* [Set problem]
Go through the data below. Pull out every line that has the word "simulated".

(Source data)
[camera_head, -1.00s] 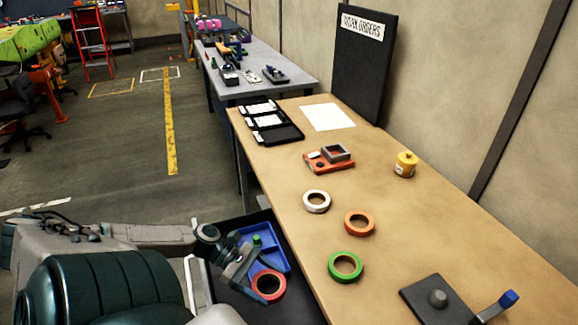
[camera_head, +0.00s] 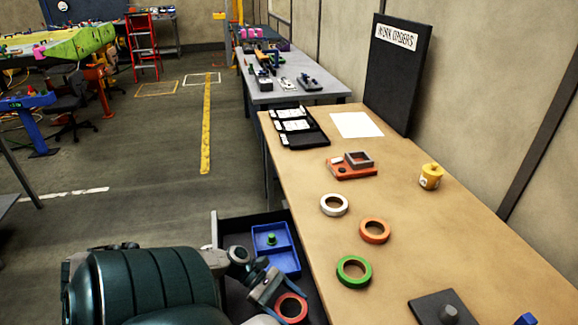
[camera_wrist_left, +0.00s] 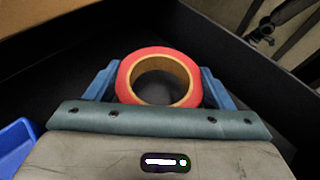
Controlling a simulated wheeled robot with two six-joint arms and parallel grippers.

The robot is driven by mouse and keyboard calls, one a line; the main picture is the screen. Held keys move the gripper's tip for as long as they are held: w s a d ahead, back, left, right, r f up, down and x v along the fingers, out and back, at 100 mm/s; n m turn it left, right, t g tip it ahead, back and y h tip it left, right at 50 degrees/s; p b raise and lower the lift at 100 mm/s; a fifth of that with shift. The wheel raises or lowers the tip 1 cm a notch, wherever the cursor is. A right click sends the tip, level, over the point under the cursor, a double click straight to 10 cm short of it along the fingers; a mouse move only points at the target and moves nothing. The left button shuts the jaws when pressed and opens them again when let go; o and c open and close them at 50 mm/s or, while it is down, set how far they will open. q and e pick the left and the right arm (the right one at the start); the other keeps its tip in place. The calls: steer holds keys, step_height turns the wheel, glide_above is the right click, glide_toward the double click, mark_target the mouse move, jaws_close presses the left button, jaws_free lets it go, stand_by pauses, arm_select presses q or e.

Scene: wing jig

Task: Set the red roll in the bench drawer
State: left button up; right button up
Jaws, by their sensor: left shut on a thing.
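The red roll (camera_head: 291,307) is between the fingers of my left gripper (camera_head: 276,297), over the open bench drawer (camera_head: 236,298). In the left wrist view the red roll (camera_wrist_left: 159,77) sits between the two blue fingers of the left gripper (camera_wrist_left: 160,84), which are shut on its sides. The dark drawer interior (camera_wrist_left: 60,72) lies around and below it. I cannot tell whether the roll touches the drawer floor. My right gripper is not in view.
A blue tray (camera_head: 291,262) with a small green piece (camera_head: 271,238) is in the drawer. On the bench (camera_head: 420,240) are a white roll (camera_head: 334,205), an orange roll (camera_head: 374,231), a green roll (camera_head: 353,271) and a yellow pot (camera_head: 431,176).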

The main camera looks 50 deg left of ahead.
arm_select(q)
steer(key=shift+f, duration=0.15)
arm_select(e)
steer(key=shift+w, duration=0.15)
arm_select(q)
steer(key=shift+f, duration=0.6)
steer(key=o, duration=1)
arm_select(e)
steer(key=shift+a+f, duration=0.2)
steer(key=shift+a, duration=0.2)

--

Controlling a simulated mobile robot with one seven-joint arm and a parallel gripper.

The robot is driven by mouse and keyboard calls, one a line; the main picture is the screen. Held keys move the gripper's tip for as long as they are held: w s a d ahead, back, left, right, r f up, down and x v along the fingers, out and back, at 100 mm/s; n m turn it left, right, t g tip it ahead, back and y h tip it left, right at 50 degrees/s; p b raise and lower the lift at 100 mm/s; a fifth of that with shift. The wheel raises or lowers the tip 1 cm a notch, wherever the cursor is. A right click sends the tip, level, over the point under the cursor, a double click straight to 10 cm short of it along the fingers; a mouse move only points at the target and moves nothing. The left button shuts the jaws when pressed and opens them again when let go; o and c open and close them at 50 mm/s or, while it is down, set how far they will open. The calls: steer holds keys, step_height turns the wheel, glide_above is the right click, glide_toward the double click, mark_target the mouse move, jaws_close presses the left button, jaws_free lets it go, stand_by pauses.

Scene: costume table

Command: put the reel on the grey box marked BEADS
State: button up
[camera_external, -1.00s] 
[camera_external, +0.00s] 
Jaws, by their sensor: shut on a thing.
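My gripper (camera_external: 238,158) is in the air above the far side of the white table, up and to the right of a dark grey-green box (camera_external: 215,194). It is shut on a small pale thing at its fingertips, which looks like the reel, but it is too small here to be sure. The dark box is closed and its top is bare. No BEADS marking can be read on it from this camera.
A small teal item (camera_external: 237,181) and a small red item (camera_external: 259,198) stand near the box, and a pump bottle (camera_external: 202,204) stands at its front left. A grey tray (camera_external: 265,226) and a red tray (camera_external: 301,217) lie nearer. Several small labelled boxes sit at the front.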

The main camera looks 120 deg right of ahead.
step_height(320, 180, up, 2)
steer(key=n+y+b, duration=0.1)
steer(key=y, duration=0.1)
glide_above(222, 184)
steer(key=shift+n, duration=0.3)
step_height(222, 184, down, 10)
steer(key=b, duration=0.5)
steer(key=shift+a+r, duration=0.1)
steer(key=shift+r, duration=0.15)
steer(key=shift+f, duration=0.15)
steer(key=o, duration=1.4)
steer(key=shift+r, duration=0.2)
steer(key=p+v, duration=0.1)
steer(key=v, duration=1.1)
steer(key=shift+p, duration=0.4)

...

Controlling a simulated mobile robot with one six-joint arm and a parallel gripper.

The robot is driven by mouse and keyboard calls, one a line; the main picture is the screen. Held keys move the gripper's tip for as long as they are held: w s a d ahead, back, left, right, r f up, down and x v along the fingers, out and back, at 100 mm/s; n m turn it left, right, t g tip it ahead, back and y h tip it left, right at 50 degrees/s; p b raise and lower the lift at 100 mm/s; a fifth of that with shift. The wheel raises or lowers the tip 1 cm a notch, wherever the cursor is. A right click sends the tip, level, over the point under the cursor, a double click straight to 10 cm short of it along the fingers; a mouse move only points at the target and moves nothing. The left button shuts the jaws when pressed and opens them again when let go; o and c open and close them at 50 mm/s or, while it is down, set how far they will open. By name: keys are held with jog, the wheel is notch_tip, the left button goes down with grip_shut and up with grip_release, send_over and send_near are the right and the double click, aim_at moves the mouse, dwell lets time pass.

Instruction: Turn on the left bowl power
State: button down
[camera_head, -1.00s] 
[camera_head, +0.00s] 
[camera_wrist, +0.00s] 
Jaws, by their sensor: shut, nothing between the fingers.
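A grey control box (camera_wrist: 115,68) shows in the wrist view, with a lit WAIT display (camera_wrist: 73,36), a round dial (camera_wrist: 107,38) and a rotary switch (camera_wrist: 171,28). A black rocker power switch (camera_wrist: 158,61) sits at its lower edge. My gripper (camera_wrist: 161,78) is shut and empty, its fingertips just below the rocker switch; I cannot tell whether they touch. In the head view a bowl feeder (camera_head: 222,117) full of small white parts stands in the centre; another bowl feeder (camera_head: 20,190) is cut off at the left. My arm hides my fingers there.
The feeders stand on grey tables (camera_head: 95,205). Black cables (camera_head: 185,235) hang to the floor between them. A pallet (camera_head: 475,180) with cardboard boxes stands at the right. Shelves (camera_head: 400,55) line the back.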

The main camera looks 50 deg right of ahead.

* [Answer for this exercise]
Controlling a simulated wheeled robot with two six-joint arms and parallel grippers.
Controlling a simulated mobile robot with one seven-joint arm and a parallel gripper.
Controlling a simulated mobile robot with one six-joint arm and a parallel gripper.

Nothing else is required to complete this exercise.